Learning this reverse-time process allows us to generate novel images. To do this, we first generate an image of TV static, which is **easy **for computers to do. We then simulate the reverse-diffusion process, which allows us to go backward in time to determine what original image *leads to that TV static* when it diffuses (in forward time). **This is how Generative AI creates images**.

Below we can see the reverse-diffusion process for generating images of handwritten digits. 16 samples of "TV static" were created, and we can see how the images evolve as they go backward through time to yield 16 images of handwritten digits:

The central idea at play here is that it is **very difficult** to tell a computer to generate an image of a dog, of a human face, or of anything else of interest. On the other hand, it is **easy **to generate TV static, and (relatively) easy to** ****transform**** **the TV static into an image of a face using AI (and some insight from physics). So, rather than trying to sample **directly **from the distribution for the training data, we indirectly sample it in this roundabout way to create new images.

If you want a more detailed explanation or want to learn about the principles that inspired the development of Diffusion Models, you can check out our beginner guide:

Next, we briefly introduce the mathematical formulation of this process. If you are not so familiar with these concepts, feel free to skip to the next section where we discuss how Diffusion Models are incorporated into modern Generative AI image models like DALL-E 2 and Stable Diffusion.

### Mathematical Formulation

Formally, Diffusion Models are parameterized as a **Markov chain**. The forward diffusion process is modeled as a series of discrete timesteps, where the latent variables are the gradually noisier images. The transitions in the chain are conditional Gaussian distributions, which correspond to random motion of the pixels.

To travel backwards along this chain and learn the reverse diffusion process, we seek to train a denoising model that takes in a latent variable and seeks to predict the one before it.

The objective is maximum likelihood, meaning that the goal is to find the parameters *theta* of the denoising model that maximize the likelihood of our data.
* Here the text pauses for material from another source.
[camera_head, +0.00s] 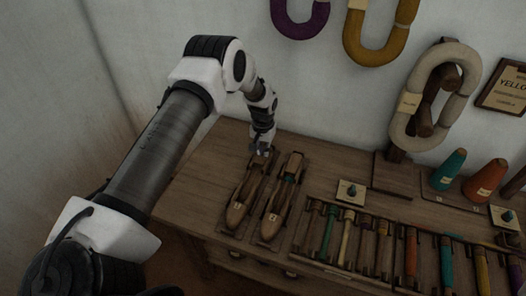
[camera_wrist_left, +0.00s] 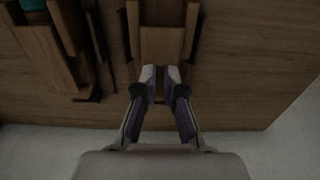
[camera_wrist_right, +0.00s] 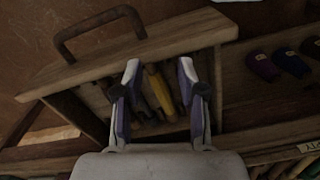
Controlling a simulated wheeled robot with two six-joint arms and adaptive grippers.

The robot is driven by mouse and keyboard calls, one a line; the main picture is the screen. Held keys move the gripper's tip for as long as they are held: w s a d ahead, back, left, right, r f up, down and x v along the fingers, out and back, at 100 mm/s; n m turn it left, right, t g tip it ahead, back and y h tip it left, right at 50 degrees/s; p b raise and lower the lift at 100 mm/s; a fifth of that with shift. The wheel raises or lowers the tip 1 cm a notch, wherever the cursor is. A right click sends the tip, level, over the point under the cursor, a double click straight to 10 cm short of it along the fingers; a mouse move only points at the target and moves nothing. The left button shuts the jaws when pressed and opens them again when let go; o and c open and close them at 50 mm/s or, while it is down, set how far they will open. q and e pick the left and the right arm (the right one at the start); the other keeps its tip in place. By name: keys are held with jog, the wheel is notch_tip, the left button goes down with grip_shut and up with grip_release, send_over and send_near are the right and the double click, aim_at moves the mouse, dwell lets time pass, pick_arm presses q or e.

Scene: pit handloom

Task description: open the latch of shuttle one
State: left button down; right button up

In practice, we maximize a lower bound on this value, which allows us to rewrite the problem in terms of Kullback-Leibler divergences. From this new formulation, the fact that the conditional distributions in the Diffusion chain are Gaussian, paired with the Markov assumption, allow the problem to be reduced to a tractable form.

These details are not crucial and are just placed here to highlight how these lofty maximum likelihood objectives become tenable as we impose assumptions by imposing restrictions on our model and how it is trained. For a full treatment of this subject, see our dedicated Introduction to Diffusion Models.

Lastly, we note the distinction between the denoising model and the Diffusion Model. The Diffusion Model is the mathematical **framework **of this Markov chain that provides asymptotic guarantees, whereas the denoising model is the actual **neural network** that is trained to traverse backwards along the Markov chain.

## How do text-to-image Generative AI models work?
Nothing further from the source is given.